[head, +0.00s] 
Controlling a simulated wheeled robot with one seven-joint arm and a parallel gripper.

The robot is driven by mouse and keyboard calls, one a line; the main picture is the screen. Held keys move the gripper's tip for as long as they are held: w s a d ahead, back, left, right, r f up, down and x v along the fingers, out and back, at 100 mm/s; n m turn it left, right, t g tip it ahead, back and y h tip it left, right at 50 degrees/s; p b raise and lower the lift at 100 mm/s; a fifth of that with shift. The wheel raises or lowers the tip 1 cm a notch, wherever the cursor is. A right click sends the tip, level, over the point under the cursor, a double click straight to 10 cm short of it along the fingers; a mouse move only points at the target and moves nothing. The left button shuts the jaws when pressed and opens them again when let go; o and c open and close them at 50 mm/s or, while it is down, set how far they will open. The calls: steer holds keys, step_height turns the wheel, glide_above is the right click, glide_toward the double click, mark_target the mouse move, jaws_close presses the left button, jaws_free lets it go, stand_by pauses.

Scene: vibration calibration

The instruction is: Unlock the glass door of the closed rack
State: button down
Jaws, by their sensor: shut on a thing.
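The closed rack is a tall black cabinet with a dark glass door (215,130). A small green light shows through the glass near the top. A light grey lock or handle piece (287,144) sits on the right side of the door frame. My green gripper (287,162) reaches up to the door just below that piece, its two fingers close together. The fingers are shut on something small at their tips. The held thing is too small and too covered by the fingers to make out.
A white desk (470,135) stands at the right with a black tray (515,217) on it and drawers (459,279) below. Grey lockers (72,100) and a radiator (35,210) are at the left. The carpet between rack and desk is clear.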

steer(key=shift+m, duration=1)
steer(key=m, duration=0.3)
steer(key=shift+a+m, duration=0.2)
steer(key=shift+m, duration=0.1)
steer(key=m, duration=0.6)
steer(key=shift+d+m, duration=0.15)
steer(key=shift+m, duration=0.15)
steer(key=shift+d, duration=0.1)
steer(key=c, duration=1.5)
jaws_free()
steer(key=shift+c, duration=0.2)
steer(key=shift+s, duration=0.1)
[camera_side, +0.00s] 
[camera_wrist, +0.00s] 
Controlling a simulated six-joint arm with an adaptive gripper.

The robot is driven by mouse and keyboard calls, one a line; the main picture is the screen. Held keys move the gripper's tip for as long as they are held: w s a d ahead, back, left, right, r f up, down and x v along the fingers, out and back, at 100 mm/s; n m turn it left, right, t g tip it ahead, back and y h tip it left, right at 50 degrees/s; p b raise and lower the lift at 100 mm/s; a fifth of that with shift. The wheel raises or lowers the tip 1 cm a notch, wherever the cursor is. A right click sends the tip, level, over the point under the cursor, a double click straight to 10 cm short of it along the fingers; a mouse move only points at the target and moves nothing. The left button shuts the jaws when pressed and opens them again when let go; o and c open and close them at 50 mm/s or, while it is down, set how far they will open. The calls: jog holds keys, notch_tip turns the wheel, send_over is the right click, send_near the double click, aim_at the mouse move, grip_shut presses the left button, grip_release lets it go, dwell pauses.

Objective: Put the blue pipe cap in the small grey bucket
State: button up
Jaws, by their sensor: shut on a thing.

# Written request
Each line of the material that holds the string "Controlling" counts once; give the total alone.

# Finished answer
2